• _Exercise prompt_: Pictures stay out of this copy; please retype only the lines from the start of the records through the line with "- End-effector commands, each".
= = = = = = =
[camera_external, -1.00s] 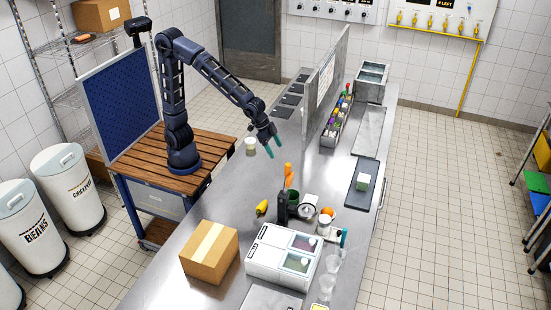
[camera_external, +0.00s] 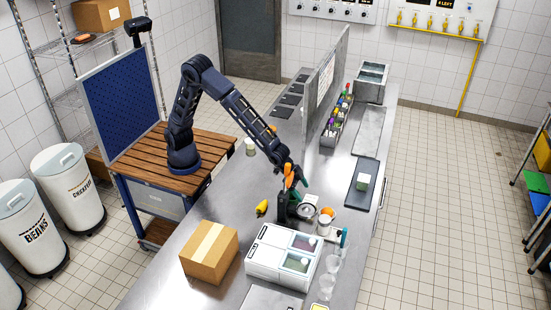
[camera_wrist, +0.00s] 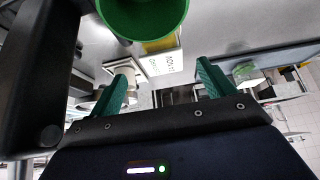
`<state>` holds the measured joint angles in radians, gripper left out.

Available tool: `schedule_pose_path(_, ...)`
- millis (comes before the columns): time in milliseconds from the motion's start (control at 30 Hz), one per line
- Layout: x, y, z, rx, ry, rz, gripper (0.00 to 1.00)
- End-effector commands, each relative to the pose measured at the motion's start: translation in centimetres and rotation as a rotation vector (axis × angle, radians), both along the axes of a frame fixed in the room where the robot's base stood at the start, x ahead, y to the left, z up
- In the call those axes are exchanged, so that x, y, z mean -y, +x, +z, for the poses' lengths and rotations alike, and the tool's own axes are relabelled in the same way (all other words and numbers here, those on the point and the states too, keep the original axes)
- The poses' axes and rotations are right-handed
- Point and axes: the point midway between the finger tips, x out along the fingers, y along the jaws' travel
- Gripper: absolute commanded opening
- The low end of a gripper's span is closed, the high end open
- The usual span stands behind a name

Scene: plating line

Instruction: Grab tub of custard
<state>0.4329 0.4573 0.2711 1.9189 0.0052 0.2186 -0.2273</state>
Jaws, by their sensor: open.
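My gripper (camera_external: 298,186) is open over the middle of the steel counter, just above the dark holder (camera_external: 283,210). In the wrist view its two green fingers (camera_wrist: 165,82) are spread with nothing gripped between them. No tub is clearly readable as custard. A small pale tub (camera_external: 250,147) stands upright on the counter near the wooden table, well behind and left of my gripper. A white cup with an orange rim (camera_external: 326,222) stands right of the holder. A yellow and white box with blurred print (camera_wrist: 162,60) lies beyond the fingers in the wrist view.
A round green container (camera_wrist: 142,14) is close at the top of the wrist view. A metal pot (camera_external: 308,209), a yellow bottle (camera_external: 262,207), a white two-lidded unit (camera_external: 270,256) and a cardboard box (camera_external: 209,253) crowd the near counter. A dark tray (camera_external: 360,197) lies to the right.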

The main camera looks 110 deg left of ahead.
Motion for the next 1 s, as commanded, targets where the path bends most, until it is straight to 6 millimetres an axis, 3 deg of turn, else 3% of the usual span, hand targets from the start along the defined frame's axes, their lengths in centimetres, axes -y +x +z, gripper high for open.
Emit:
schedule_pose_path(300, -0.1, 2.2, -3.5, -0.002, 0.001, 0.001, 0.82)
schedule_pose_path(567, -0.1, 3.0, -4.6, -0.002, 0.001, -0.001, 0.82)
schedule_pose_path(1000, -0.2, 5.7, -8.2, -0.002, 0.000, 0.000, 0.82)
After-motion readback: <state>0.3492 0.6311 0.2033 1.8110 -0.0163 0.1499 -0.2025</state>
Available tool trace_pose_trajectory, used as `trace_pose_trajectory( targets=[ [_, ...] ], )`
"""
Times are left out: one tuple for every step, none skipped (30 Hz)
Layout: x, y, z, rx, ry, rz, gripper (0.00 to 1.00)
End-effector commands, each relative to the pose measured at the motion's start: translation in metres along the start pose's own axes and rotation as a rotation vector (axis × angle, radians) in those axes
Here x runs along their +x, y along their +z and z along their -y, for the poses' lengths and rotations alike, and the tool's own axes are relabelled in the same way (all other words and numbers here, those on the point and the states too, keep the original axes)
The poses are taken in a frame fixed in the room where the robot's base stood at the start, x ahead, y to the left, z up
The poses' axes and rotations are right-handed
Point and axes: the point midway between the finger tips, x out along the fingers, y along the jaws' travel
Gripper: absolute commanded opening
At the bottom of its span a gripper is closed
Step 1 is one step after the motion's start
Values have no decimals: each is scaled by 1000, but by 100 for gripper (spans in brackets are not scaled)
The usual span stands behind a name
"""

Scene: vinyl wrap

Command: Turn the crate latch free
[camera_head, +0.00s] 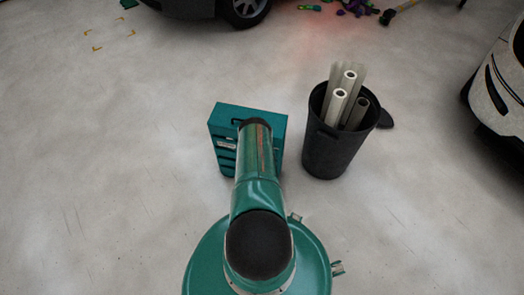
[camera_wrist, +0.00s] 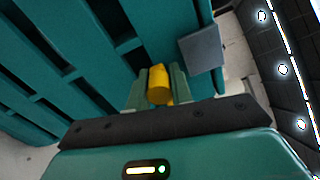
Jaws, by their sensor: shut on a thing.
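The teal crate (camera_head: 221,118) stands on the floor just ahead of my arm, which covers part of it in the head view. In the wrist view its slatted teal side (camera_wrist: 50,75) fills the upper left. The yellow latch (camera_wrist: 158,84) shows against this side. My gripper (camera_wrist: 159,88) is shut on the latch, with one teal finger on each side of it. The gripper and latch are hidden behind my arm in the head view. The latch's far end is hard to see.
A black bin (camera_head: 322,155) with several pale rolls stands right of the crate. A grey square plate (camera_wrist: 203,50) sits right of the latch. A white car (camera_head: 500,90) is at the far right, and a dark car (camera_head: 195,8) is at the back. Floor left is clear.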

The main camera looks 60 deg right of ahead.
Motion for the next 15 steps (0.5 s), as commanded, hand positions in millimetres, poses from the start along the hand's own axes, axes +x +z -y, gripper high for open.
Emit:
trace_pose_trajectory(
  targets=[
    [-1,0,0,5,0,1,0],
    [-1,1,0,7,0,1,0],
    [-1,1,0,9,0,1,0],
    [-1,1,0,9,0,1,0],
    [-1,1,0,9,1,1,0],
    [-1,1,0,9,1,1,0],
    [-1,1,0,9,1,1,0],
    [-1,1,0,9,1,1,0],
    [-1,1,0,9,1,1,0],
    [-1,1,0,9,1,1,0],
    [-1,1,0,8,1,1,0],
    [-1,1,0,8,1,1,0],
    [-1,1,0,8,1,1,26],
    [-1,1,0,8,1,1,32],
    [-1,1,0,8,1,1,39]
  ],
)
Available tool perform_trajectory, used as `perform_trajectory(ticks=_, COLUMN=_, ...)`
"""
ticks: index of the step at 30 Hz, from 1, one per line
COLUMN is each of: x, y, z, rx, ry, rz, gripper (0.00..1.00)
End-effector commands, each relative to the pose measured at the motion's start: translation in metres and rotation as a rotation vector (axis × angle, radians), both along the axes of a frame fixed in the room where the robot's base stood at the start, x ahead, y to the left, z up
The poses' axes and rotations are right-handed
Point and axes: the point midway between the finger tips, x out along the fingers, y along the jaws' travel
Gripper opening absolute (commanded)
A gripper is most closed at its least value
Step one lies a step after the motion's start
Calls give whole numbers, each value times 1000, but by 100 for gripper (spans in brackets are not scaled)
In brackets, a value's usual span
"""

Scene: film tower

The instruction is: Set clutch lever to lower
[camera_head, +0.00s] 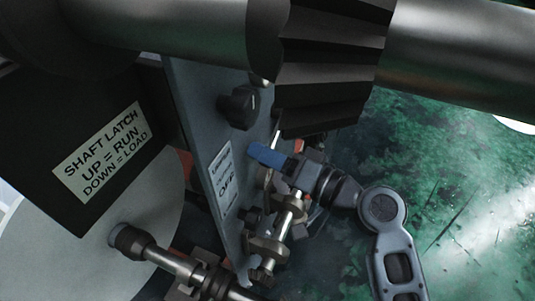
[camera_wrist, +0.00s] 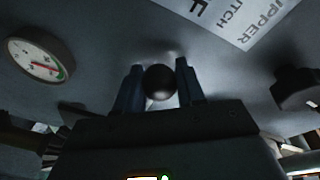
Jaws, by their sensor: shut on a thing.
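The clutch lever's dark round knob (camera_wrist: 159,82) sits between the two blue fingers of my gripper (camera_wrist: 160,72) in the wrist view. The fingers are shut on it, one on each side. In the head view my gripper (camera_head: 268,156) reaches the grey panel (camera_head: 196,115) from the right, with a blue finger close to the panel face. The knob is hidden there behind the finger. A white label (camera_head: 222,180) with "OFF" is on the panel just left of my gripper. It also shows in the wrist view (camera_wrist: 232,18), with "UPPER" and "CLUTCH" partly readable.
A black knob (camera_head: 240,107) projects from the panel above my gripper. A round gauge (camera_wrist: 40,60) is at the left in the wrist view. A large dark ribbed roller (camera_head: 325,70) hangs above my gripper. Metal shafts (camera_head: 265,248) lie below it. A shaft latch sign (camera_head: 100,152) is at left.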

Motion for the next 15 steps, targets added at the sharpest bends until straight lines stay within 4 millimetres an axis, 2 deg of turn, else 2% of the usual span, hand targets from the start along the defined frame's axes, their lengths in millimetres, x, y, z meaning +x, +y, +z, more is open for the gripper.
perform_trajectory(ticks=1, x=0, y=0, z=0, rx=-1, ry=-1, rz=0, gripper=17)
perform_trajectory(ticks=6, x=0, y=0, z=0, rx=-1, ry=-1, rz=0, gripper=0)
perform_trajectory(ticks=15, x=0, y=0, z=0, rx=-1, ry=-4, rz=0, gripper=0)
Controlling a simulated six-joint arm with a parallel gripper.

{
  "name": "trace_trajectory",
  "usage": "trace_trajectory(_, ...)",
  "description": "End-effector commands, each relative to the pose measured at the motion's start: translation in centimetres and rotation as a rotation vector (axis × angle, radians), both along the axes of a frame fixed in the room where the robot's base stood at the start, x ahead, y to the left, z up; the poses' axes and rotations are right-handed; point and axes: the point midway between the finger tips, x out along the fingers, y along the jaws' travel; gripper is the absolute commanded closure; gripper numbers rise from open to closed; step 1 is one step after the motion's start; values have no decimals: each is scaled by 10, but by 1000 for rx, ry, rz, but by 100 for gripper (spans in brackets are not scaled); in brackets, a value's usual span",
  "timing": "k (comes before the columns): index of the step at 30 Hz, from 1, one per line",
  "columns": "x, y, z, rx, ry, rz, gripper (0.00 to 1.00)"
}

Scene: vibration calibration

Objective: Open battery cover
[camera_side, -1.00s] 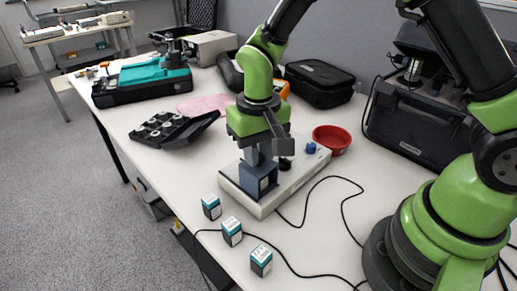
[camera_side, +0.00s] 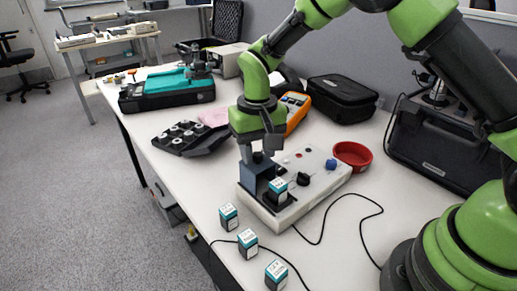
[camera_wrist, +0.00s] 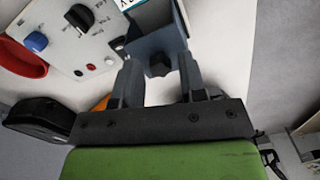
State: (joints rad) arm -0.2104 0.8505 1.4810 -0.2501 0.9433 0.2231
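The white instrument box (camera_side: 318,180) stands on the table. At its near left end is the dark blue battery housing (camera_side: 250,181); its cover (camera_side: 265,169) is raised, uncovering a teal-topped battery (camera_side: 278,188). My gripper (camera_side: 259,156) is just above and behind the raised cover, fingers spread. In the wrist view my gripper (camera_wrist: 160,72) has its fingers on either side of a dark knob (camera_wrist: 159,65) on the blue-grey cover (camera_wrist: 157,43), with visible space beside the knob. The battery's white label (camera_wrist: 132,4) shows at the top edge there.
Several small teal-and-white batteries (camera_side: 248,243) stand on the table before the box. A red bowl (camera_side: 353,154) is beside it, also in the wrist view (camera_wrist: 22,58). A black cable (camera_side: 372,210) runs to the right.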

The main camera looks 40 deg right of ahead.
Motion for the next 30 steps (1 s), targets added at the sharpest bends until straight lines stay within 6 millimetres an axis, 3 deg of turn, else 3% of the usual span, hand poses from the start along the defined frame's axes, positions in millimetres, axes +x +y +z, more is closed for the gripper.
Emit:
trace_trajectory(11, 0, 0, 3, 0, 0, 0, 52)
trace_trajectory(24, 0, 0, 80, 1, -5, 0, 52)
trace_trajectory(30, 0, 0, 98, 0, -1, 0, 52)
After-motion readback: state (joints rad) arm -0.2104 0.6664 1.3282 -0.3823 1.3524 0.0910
= = = = = = =
• _Solution for this problem_:
[camera_external, -1.00s] 
[camera_external, +0.00s] 
[camera_wrist, +0.00s] 
`<state>` holds the measured joint angles in radians, gripper left out.

Available tool: `schedule_pose_path(_, ...)`
- millis (comes before the columns): time in milliseconds from the motion's start (control at 30 Hz), one per line
- Layout: x, y, z, rx, ry, rz, gripper (0.00 to 1.00)
- End-effector commands, each relative to the pose measured at the motion's start: translation in centimetres and rotation as a rotation vector (axis × angle, radians), both along the axes of a frame fixed in the room where the robot's base stood at the start, x ahead, y to the left, z up

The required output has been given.